Look for the string "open" in the lines and copy each line that has it.
[begin Dataset extract]
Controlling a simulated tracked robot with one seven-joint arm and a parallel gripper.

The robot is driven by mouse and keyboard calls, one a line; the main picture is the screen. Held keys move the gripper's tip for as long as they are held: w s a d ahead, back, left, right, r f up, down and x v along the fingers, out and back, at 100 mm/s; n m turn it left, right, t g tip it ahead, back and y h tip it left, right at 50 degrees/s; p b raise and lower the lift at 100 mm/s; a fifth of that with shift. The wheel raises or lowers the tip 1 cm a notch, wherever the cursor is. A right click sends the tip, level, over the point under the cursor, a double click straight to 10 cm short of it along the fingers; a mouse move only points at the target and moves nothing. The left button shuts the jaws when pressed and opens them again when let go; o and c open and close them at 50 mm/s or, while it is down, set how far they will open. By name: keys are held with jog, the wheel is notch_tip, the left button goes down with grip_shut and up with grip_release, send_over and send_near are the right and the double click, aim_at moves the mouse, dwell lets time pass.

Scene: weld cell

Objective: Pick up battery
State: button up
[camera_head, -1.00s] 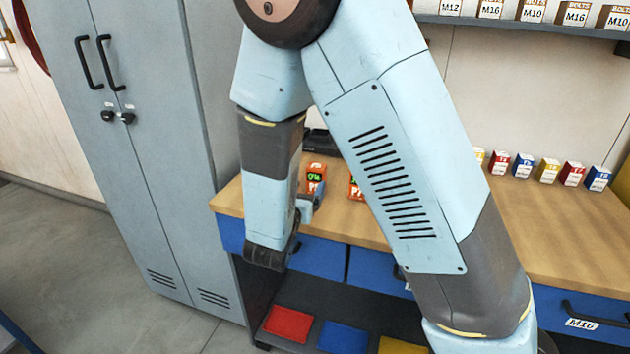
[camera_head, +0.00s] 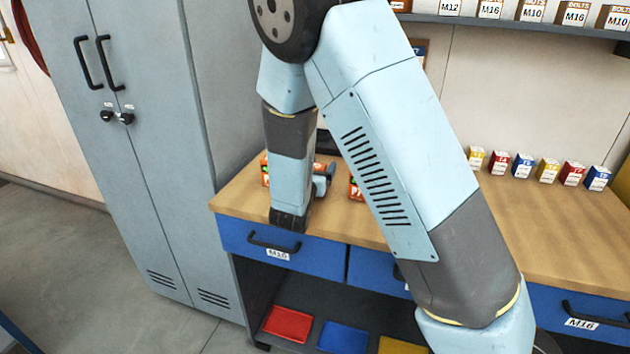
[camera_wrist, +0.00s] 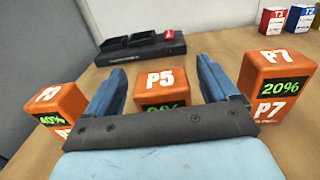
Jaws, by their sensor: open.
[end Dataset extract]
* [Expected answer]:
The robot is driven by mouse and keyboard calls, one a line; the main picture is the screen. Held keys move the gripper's tip for as long as they are held: w s a d ahead, back, left, right, r f up, down and x v along the fingers, out and back, at 100 mm/s; n m turn it left, right, t g tip it ahead, back and y h tip it left, right at 50 degrees/s; p b raise and lower the lift at 100 mm/s; a fifth of that with shift. The wheel raises or lowers the tip 1 cm a notch, wherever the cursor is. A right click sends the tip, level, over the point under the cursor, a double click straight to 10 cm short of it along the fingers; a mouse move only points at the target and moves nothing. The left button shuts the jaws when pressed and opens them again when let go; o and c open and close them at 50 mm/s or, while it is down, set how far they will open. By name: keys are held with jog, the wheel is notch_tip, the left button goes down with grip_shut and up with grip_release, send_over and send_near are the right and the double click, aim_at moves the mouse, dwell lets time pass.
Jaws, by their sensor: open.

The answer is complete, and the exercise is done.